Global cement emissions rose from 0.57 billion tonnes in 1990 to 2.9 billion tonnes in 2022, led by China, India, Europe, and the US India’s 480-million-tonne clinker capacity emits roughly 240 million tonnes of CO2, considering utilisation and efficiency gains. Without strong action, IEA projects cement could reach 13 per cent of global CO2 by 2050, emphasising the urgency of emission reduction. Looking into the scenario the global initiatives are on the peak be it the Paris Agreement and NDCs, Carbon Pricing and Emissions Trading Systems (ETS), Mission Innovation – Cement Challenge or the Global Cement and Concrete Association (GCCA)Sustainability Charter. Few of Indian cement companies are members of GCCA and committed to road map of Net Zero by 2050. Based on the targets set the companies have already taken advance steps to sustain their commitment of net zero.
Low CO2 emission technologies
GCCA and TERI have mapped the roadmap for the Indian cement industry based on the various available and viable measures which can help to achieve the Net Zero goal.
The methods involve using alternative raw materials and fuels, incorporating carbon capture, utilisation and storage (CCUS) techniques, as well as exploring carbon offsetting and sustainable practices. Additionally, advancements such as alkali-activated cements and the utilisation of alternative raw materials play significant roles in reducing the overall carbon footprint of cement production. These technologies present a promising avenue to reconcile cement production with environmental stewardship and climate change mitigation effort. The KHD approach is well aligned with the global as well as India initiatives. The solutions provided and the impacts are captured in the matrix.
a) Carbon capture, utilisation and storage
The benefits of Carbon Capture, Utilisation, and Storage (CCUS) in the cement industry are substantial. One of the primary advantages is the ability to transform CO2 from a pollutant into a valuable resource. By using CO2 to produce construction materials, the industry can advance towards a circular economy, minimising waste and optimising resource utilisation. Additionally, incorporating CO2 into cementitious products enhances the overall sustainability of the industry. However, several challenges need to be addressed.

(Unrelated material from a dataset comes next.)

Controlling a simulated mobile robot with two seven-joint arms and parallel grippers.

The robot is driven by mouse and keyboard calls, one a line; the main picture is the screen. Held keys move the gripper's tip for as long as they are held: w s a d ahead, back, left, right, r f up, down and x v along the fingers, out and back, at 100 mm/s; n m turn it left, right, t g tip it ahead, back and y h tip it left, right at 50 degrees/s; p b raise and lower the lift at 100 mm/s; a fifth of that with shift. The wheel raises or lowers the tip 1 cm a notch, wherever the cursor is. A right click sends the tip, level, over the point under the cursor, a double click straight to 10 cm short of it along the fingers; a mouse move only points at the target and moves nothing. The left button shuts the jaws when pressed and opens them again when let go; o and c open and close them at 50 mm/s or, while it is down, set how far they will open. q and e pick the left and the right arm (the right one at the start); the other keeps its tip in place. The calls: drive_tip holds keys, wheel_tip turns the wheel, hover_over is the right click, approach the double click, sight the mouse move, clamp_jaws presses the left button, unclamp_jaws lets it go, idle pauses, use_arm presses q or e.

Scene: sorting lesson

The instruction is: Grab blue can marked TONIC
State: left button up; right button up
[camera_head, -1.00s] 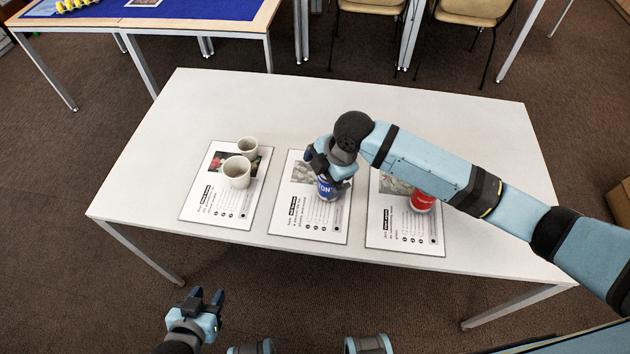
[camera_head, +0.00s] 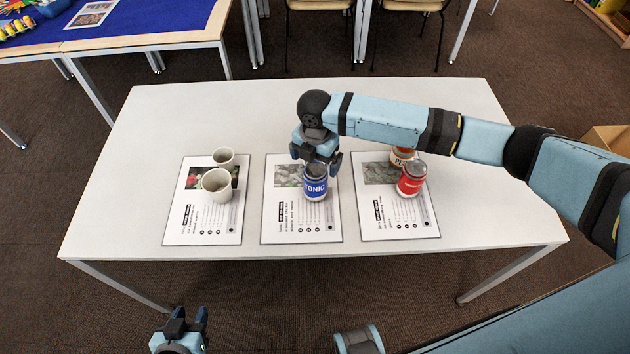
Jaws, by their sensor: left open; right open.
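The blue can marked TONIC (camera_head: 315,187) stands upright on the middle sheet (camera_head: 295,232) on the white table. My right gripper (camera_head: 316,165) is open at the top of the can, its fingers at or just behind the can's upper part. I cannot tell whether they touch it. My left gripper (camera_head: 188,318) is open and empty, low in the view, in front of the table and away from the can.
A red can (camera_head: 411,180) and an orange-labelled jar (camera_head: 402,156) stand on the right sheet (camera_head: 400,232). Two pale cups, one nearer (camera_head: 217,184) and one farther (camera_head: 224,157), stand on the left sheet (camera_head: 180,232). The left part of the white table (camera_head: 130,180) is clear.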

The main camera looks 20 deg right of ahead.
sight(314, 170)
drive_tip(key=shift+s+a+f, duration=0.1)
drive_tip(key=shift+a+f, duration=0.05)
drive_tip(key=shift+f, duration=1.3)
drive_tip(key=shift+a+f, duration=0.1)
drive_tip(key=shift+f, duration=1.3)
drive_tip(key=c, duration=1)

The development of CCUS technologies is crucial to improve their efficiency and reduce costs, making them more accessible for widespread adoption. One such establishment is KHD oxyfuel Technology. KHD Humboldt Wedag’s Oxyfuel Kiln Technology is an advanced solution for sustainable cement production, enabling a concentrated CO2 stream of up to 85 per cent, which greatly facilitates carbon capture. By recirculating exhaust gas enriched with oxygen, the system ensures optimal fuel oxidation while significantly reducing fuel consumption. This technology can be retrofitted to existing kiln plants, offering substantial savings in both CAPEX and OPEX for carbon capture installations. Successful implementation requires tight sealing technologies and specific cooler adaptations, ensuring high efficiency and reliability. KHD’s Oxyfuel Technology empowers cement plants to achieve lower emissions without compromising operational performance.
b) Alternative raw materials and alternative fuels
Using alternative raw materials like fly ash and slag, which are by-products, helps reduce energy consumption and lower carbon emissions during cement production. Natural pozzolans and calcined clays provide environmentally friendly substitutes for clinker, further minimising CO2 emissions. Additionally, alternative fuels such as biomass and waste-derived fuels are renewable sources that decrease reliance on fossil fuels and address waste management challenges.
These alternatives collectively contribute to sustainable and greener cement manufacturing, effectively addressing environmental concerns and promoting circular economy principles. Incorporating alternative raw materials and fuels into cement production mitigates the industry’s environmental impact by decreasing reliance on traditional resources, lowering energy consumption, reducing CO2 emissions, and promoting circular economy practices through the utilisation of waste materials. Furthermore, this approach aligns with the industry’s sustainability goals, contributing to a more environmentally responsible cement manufacturing process. However, appropriate processing, quality control, and regulatory compliance are essential to ensure the successful integration of these alternatives into cement production.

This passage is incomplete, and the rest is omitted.